* **WHAT YOU WILL DO**:
Every line in the data below from the one containing "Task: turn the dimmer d" down to the one containing "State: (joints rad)", both included, must be retyped exactly; no other line is to appear.

§

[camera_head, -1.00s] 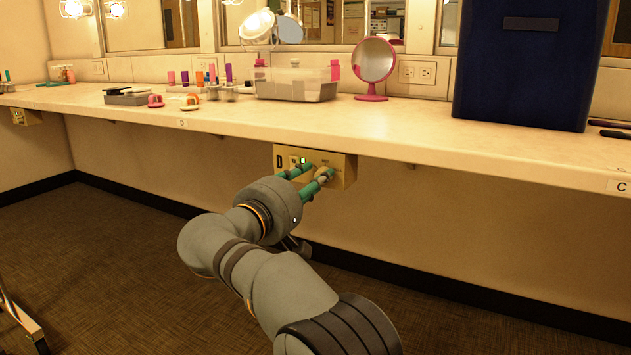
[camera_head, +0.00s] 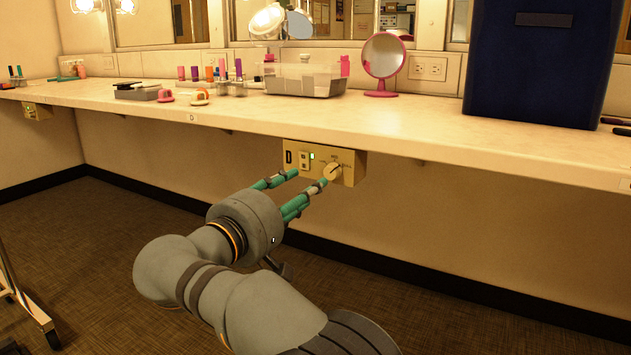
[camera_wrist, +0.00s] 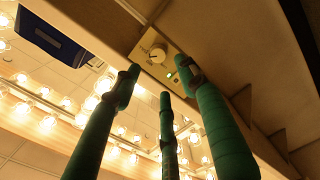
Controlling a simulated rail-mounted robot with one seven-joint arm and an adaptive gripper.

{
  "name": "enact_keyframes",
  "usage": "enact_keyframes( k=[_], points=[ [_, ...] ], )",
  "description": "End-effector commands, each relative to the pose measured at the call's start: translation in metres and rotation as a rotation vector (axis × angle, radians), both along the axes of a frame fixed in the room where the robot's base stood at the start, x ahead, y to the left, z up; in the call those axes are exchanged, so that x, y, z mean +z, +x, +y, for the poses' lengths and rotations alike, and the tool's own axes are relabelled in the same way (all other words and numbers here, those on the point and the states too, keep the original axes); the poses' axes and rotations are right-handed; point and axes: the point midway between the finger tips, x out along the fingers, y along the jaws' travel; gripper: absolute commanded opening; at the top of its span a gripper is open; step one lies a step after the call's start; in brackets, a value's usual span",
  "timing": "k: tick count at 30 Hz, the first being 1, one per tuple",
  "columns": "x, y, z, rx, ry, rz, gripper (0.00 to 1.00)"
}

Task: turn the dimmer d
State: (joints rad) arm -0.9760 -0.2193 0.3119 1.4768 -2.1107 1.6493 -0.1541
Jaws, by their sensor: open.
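The dimmer box marked D (camera_head: 350,174) is fixed under the front edge of the counter. Its round pale knob (camera_head: 332,171) is on the right part of the face, with a lit green light and a switch to its left. My gripper (camera_head: 311,177) has green fingers, spread open and empty, in front of and slightly left of the knob. One fingertip overlaps the knob's lower left in the head view; contact cannot be told. In the wrist view the knob (camera_wrist: 158,54) shows whole, beyond the fingertips (camera_wrist: 160,72), with fingers on both sides below it.
The counter (camera_head: 420,125) overhangs just above the box. On it stand a pink mirror (camera_head: 383,58), a clear bin (camera_head: 305,80) and a dark blue box (camera_head: 540,65). Another control box (camera_head: 37,111) is far left. The floor below is open.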

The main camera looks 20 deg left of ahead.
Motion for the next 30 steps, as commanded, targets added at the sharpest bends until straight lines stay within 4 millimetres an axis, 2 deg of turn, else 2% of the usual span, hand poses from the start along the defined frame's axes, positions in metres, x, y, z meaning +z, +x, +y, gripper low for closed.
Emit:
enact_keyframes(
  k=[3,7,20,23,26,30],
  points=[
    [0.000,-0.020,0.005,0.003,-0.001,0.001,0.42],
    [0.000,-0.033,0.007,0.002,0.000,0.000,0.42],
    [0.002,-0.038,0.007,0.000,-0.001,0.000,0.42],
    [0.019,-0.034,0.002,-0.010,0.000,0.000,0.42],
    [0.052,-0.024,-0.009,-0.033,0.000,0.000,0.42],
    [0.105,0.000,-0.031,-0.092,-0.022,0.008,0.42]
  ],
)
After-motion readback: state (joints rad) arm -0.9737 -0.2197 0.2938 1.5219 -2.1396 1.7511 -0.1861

§

* **SOLUTION TO THIS TASK**:
Task: turn the dimmer d
State: (joints rad) arm -0.9760 -0.2193 0.3119 1.4768 -2.1107 1.6493 -0.1541

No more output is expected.